PROMPT
Please output every line of the material as it stands, without the pictures.

★ ★ ★ ★ ★ ★ ★

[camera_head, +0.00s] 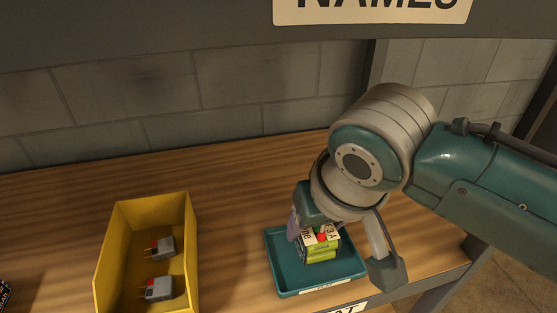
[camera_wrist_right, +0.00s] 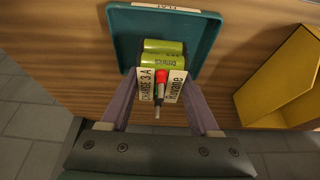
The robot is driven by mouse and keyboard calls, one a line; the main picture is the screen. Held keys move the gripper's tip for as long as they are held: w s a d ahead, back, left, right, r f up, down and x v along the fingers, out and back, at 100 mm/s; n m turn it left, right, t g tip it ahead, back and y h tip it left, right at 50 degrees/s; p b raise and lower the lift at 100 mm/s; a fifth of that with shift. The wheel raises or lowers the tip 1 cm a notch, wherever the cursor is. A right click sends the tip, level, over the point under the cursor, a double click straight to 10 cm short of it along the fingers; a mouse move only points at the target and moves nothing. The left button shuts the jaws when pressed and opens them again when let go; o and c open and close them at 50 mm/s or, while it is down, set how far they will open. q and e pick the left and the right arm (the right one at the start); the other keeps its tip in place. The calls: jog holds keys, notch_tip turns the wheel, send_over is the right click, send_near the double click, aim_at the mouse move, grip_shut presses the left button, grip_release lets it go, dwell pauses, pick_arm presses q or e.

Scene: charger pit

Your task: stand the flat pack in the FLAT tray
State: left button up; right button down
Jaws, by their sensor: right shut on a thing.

★ ★ ★ ★ ★ ★ ★

EXERCISE ANSWER
[camera_head, +0.00s] 
[camera_wrist_right, +0.00s] 
The robot is driven by mouse and keyboard calls, one a line; the main picture is the screen. Held keys move the gripper's tip for as long as they are held: w s a d ahead, back, left, right, r f up, down and x v along the fingers, out and back, at 100 mm/s; n m turn it left, right, t g tip it ahead, back and y h tip it left, right at 50 degrees/s; p b raise and lower the lift at 100 mm/s; a fifth of that with shift. The wheel raises or lowers the tip 1 cm a notch, wherever the cursor is. A right click sends the tip, level, over the point under the cursor, a double click straight to 10 cm short of it along the fingers; a mouse move only points at the target and moves nothing. The left button shuts the jaws when pressed and opens them again when let go; o and c open and close them at 50 mm/s or, while it is down, set how far they will open. q and e pick the left and the right arm (the right one at the start); the other keeps its tip in place. The calls: jog holds keys, notch_tip turns the wheel, send_over is the right click, send_near the double click, aim_at the mouse move, grip_shut presses the left button, grip_release lets it go, dwell pauses, pick_arm presses q or e.

Scene: charger pit

Your task: stand the flat pack in the FLAT tray
State: left button up; right button down
Jaws, by their sensor: right shut on a thing.

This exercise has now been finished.